Bei dem winzigen Dreck ist es anders als bei der "klassischen" Luftverschmutzung. Smog konnte man sehen, Fabrikabgase ließen sich riechen. Feinstaub hingegen ist nicht zu erkennen, die Zusammenhänge sind komplex. So taugt das Thema zum Glaubenskrieg. Befürworter der Umweltzonen führen das Beispiel Atlanta an: Während der Olympischen Spiele 1996 wurde dort der Verkehr eingeschränkt. Die Luftqualität nahm zu, an Asthma erkrankten Kindern ging es plötzlich besser.

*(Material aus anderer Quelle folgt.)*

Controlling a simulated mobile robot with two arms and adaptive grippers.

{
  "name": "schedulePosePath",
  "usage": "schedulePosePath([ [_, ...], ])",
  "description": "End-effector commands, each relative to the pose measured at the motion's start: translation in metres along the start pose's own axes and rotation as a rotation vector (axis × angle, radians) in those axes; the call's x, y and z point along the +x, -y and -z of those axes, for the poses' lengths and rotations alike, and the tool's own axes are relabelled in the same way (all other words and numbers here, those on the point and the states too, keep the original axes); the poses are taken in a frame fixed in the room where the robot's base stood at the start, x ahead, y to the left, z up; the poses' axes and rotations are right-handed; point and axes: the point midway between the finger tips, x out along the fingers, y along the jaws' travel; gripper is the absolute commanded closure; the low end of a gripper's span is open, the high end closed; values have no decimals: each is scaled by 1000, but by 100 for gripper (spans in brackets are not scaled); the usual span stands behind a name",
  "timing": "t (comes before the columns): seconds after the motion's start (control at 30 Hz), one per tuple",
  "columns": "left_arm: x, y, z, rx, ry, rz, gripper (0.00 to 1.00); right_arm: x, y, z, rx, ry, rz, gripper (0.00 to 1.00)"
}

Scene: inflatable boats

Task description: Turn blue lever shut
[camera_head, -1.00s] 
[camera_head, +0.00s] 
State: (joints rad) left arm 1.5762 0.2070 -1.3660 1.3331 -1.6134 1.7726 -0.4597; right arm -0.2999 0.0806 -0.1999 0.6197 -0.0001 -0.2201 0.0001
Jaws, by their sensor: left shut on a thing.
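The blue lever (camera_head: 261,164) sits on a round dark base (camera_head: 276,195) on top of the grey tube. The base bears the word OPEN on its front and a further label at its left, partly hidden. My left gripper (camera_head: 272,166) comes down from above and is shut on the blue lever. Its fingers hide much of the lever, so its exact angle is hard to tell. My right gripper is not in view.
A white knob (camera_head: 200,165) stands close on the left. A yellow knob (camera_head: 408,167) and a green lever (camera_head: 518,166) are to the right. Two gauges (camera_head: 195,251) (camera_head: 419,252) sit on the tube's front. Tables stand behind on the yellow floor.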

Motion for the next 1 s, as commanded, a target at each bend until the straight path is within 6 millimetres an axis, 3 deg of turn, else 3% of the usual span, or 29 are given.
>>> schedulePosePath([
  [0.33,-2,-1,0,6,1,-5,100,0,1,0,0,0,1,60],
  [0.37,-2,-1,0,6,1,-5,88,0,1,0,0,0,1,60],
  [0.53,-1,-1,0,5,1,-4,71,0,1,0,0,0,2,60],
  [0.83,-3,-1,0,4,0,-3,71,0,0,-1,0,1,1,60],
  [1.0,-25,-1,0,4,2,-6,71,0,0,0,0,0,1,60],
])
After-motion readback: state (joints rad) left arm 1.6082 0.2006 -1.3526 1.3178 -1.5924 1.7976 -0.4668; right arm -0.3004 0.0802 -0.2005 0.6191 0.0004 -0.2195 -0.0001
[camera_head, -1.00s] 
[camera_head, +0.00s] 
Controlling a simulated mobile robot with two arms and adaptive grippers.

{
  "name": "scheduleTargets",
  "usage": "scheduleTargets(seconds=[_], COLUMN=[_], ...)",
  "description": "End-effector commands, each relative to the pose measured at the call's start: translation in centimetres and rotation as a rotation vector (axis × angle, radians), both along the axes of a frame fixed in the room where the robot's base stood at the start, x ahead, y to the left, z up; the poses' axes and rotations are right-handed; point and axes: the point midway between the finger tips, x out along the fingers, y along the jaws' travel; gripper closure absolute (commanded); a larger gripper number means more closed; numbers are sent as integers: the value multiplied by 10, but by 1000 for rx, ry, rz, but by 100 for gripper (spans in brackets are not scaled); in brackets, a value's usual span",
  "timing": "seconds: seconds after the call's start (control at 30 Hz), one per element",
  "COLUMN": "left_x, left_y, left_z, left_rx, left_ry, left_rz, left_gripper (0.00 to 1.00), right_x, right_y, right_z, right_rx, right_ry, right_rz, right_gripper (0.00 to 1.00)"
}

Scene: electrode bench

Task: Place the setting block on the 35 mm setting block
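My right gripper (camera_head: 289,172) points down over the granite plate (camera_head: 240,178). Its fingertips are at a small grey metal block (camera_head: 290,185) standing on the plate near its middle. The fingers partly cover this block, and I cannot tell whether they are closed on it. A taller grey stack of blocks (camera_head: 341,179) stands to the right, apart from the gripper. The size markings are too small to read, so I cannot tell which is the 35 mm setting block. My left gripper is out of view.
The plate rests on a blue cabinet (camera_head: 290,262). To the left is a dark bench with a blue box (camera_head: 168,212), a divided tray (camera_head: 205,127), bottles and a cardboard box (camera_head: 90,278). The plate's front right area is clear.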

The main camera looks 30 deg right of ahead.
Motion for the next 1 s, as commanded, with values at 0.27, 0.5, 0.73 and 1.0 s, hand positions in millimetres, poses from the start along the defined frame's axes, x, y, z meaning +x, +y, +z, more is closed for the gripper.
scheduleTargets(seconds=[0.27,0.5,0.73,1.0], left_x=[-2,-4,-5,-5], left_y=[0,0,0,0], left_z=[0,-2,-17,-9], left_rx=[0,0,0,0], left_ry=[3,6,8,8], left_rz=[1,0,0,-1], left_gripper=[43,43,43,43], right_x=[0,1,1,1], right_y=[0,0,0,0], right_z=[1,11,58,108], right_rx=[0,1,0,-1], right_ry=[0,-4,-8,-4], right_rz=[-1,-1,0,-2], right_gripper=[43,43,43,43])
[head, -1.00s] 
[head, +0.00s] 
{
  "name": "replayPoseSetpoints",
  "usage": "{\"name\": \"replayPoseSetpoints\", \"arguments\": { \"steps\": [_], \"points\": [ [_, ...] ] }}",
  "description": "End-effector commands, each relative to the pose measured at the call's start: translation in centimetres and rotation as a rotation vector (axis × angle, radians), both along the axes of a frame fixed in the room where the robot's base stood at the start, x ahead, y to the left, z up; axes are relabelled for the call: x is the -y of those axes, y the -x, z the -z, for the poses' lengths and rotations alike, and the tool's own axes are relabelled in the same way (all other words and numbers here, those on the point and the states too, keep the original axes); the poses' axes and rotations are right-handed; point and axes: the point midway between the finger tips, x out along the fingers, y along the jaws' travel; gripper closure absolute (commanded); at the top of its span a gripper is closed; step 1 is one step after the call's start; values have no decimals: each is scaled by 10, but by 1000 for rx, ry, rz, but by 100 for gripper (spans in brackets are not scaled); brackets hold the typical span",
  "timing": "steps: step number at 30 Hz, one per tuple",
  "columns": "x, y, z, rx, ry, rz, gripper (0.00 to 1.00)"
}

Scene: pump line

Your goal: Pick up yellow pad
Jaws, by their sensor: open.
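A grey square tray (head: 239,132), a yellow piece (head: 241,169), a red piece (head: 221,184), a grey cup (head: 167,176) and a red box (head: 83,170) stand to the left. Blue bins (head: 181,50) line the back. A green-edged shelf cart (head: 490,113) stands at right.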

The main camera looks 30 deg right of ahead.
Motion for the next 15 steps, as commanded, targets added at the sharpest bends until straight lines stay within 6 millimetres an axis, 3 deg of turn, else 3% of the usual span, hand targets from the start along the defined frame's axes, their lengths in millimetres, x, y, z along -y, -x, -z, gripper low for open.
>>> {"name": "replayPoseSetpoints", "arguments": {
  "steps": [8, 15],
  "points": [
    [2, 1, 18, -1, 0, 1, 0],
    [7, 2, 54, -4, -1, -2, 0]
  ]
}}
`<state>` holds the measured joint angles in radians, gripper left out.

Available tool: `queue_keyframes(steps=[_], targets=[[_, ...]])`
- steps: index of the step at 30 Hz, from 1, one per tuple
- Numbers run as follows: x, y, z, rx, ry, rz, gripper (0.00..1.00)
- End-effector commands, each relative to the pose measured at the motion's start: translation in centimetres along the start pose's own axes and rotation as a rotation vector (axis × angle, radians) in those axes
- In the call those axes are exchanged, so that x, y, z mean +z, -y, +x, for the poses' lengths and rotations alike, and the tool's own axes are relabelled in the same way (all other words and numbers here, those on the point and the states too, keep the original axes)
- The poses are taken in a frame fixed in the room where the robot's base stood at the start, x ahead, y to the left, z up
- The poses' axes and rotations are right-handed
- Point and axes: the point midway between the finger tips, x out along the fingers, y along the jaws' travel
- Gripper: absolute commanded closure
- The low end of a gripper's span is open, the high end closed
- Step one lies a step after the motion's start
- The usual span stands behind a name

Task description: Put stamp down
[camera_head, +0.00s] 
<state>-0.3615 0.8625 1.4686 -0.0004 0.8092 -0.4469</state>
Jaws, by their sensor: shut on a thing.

Kritiker bezeichnen die Plaketten-Zonen als puren Aktionismus, der kaum zu einer gesünderen Luft beiträgt. Sie meinen: Der Verkehr verursacht nur ein Viertel des Feinstaubs, davon machen Reifen- und Bremsabrieb die Hälfte aus. Den Gegnern macht ein Spruch des Verwaltungsgerichts Hannover von Anfang Dezember Hoffnung. Die Richter wiesen zwar Eilanträge gegen die Zone in Hannover ab, ließen aber durchblicken, dass sie die Fahrverbote für wirkungslos halten. Im März soll die Entscheidung im Hauptverfahren fallen. Das Thema dürfte also auch in 2009 viel Staub aufwirbeln.